Dostlarınla konuş. Kutsal Kitap gerçek bir dostun “sıkıntılı günler için doğmuş” olduğunu söyler (Özdeyişler 17:17). Alicia “Hiç ummadığın biri sana yardım edebilir, o nedenle konu hakkında konuşmaktan korkma” diyor. Tabii sen ve arkadaşın doğru sözcükleri bulmakta zorlanabileceğinizden böyle sohbetler biraz garip geçebilir. Fakat duyguların hakkında konuşmanın yararını zaman içinde göreceksin. 9 yaşında küçük bir çocukken babasını kalp krizi yüzünden kaybeden David şöyle diyor: “Kimseye içimi açmadım.

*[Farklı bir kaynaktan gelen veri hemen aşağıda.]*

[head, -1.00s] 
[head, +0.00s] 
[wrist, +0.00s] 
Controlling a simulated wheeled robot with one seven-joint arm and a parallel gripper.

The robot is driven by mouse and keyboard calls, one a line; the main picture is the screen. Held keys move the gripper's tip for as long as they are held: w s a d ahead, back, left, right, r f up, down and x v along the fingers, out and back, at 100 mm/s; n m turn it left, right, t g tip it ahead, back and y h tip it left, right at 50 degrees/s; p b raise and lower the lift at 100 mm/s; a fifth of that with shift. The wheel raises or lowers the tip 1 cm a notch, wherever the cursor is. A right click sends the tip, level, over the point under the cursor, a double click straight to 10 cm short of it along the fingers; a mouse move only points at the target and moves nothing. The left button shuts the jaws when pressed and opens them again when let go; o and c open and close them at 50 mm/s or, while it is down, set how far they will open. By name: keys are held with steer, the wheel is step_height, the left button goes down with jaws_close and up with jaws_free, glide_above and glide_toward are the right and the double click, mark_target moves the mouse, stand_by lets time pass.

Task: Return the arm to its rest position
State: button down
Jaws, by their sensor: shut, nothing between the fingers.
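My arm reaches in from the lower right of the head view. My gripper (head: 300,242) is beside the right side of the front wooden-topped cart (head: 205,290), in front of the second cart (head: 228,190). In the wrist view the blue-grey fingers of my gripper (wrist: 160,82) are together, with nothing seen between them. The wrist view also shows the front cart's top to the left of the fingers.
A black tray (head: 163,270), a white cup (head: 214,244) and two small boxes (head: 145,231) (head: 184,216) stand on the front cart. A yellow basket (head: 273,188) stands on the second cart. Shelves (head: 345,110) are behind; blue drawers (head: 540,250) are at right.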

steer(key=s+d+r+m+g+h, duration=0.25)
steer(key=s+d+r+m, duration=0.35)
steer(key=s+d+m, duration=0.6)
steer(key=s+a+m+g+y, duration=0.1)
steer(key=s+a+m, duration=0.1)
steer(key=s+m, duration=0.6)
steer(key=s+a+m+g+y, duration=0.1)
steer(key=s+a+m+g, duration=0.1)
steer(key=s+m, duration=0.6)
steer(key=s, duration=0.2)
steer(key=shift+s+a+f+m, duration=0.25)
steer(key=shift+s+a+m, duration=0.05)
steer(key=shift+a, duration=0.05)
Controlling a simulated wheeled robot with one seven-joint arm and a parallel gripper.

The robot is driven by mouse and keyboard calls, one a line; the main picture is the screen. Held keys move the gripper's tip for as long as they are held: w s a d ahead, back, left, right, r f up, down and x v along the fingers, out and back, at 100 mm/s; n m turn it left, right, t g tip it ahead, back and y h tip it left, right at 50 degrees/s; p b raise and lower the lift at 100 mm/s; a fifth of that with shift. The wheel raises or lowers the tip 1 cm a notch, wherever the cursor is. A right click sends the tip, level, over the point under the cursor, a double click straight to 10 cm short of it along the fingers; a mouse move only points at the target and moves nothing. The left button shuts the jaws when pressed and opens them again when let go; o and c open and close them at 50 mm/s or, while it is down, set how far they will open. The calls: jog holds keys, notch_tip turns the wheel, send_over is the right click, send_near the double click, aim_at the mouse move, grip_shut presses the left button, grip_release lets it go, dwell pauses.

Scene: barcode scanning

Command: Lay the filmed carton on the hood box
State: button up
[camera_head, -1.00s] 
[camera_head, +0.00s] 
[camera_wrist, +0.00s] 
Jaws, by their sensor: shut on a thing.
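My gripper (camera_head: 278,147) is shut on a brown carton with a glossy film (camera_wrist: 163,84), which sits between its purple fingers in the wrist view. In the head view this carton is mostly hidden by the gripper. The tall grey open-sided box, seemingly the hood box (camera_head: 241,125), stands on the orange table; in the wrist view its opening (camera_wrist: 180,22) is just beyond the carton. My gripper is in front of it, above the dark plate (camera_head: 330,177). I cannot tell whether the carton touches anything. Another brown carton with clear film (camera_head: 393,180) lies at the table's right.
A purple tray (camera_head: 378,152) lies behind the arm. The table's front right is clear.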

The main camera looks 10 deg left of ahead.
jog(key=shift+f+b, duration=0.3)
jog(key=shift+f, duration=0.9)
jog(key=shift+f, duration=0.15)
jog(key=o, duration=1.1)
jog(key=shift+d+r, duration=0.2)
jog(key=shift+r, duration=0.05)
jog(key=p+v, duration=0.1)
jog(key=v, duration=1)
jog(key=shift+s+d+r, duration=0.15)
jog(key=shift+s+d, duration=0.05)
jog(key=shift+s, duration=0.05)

Keşke babamın ölümü hakkında daha çok konuşsaydım, o zaman duygusal ve fiziksel yönden daha sağlıklı olurdum. Bu acıya daha kolay dayanabilirdim.”

Duygularını Tanrı’ya aç. Yehova Tanrı’ya dua edip ‘yüreğini O’na dökersen’ kendini çok daha iyi hissedebilirsin (Mezmur 62:8). Bu sadece insanın kendini rahatlatmak için başvurduğu bir yöntem değildir. Dua etmekle ‘her tesellinin kaynağı olan ve tüm sıkıntılarımızda bizi teselli eden’ Tanrı’dan yardım istemiş olursun (2. Korintoslular 1:3, 4).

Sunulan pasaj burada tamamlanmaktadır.